[Raw data]
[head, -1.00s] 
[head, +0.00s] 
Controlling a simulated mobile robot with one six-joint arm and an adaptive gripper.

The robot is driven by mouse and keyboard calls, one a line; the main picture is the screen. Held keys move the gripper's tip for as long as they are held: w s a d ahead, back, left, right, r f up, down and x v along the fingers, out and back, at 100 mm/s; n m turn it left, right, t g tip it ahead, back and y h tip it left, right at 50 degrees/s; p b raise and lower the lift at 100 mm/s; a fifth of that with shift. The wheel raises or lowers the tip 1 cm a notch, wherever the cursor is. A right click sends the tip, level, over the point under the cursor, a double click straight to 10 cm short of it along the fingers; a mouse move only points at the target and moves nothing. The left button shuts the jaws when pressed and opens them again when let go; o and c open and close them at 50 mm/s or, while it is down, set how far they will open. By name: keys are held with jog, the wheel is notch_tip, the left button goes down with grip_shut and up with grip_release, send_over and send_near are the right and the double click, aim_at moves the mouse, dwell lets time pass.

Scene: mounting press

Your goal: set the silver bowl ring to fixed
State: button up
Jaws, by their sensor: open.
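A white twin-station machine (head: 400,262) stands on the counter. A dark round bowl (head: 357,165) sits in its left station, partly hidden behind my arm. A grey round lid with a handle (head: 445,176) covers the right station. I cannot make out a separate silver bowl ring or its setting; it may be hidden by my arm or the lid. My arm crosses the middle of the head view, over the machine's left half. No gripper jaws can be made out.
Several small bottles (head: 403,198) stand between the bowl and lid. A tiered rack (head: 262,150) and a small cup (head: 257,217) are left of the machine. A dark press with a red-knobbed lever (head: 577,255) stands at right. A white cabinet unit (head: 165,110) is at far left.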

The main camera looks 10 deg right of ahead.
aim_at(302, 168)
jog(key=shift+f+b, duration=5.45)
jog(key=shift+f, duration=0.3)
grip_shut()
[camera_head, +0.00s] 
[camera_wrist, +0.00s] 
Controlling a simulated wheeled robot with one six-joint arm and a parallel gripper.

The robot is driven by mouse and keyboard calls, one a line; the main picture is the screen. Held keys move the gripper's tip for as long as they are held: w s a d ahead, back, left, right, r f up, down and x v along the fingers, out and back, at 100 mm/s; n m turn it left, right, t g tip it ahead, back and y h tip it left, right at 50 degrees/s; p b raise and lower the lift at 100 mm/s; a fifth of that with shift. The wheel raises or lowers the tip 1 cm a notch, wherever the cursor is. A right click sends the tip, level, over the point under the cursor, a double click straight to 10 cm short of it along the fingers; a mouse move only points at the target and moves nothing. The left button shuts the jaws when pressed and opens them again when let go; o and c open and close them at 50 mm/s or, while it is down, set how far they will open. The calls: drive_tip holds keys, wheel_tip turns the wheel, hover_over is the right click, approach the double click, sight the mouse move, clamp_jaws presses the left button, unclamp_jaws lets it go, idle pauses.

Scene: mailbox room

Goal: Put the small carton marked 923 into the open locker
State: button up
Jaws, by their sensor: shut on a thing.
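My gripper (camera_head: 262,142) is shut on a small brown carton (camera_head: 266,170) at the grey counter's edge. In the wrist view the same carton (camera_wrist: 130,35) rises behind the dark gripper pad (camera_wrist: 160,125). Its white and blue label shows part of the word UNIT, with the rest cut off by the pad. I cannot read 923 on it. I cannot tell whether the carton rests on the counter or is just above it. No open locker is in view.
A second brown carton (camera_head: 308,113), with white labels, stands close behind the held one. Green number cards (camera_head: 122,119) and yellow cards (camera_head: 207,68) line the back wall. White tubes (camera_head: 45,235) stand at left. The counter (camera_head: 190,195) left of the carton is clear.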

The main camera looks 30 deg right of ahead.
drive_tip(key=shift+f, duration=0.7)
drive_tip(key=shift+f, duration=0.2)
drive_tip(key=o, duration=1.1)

[Work instructions] Only the lines from the one containing "[camera_head, +0.00s]" through the one containing "Controlling a simulated wheeled" are to be retyped, both boundary lines included, with no other material.

[The solution]
[camera_head, +0.00s] 
[camera_wrist, +0.00s] 
Controlling a simulated wheeled robot with one six-joint arm and a parallel gripper.

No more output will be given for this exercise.